Compile a model for use on the AWS Inferentia Machine Learning Accelerator.

neuron-cc compile <file names> --framework <value> --io-config <value> [--neuroncore-pipeline-cores <value>] [--enable-saturate-infinity] [--enable-fast-loading-neuron-binaries] [--enable-fast-context-switch] [--fp32-cast cast-method] [--fast-math cast-method] [--output <value>]

Compile Parameters:

  • <file names>: Input containing model specification. The number of arguments required varies between frameworks:

  • --framework (string): Framework in which the model was trained.

    Valid values:

    • TENSORFLOW

    • MXNET

    • XLA

  • --neuroncore-pipeline-cores (int) (default=1): Number of neuron cores to be used in “NeuronCore Pipeline” mode. This is different from data parallel deployment (same model on multiple neuron cores). Refer to Runtime/Framework documentation for data parallel deployment options.

    Compile for the given number of neuron cores so as to leverage NeuronCore Pipeline mode.

    Note

    This is not used to define the number of Neuron Cores to be used in a data parallel deployment (ie the same model on multiple Neuron Cores). That is a runtime/framework configuration choice.

  • --output (string) (default=“out.neff”): Filename where compilation output (NEFF archive) will be recorded.

  • --io-config (string): Configuration containing the names and shapes of input and output tensors.

    The io-config can be specified as a local filename, a URI, or a string containing the io-config itself.

    The io-config must be formatted as a JSON object with two members “inputs” and “outputs”. “inputs” is an object mapping input tensor names to an array of shape and data type. “outputs” is an array of output tensor names. Consider the following example:

    {
     "inputs": {
        "input0:0": [[1,100,100,3], "float16"],
        "input1:0": [[1,100,100,3], "float16"]
     },
     "outputs": ["output:0"]
    }
    
  • --enable-saturate-infinity : Convert +/- infinity values to MAX/MIN_FLOAT for certain computations that have a high risk of generating Not-a-Number (NaN) values. There is a potential performance impact during model execution when this conversion is enabled.

  • --enable-fast-loading-neuron-binaries : Write the compilation output (NEFF archive) in uncompressed format which results in faster loading of the archive during inference.

  • --enable-fast-context-switch : Optimize for faster model switching rather than inference latency. This results in overall faster system performance when your application switches between models frequently on the same neuron core (or set of cores).
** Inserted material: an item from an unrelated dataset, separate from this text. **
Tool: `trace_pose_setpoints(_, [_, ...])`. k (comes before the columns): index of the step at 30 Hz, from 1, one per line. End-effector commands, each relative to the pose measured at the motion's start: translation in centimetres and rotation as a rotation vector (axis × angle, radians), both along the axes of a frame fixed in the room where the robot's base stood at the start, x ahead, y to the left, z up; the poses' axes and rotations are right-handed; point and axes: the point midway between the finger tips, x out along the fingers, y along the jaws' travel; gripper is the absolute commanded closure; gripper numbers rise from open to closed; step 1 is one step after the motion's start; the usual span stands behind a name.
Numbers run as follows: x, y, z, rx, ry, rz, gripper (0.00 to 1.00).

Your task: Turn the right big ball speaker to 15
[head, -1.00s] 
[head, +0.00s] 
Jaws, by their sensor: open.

The optimization triggered by this option for example defers loading some weight constants until the start of inference.

  • --fast-math : Controls tradeoff between performance and accuracy for fp32 operators. See more suggestions on how to use this option with the below arguments in Mixed precision and performance-accuracy tuning (neuron-cc).

    • all (Default): enables all optimizations that improve performance. This option can potentially lower precision/accuracy.

    • none : Disables all optimizations that improve performance. This option will provide best precision/accuracy.

    • Tensor transpose options

      • fast-relayout: Only enables fast relayout optimization to improve performance by using the matrix multiplier for tensor transpose. The data type used for the transpose is either FP16 or BF16, which is controlled by the fp32-cast-xxx keyword.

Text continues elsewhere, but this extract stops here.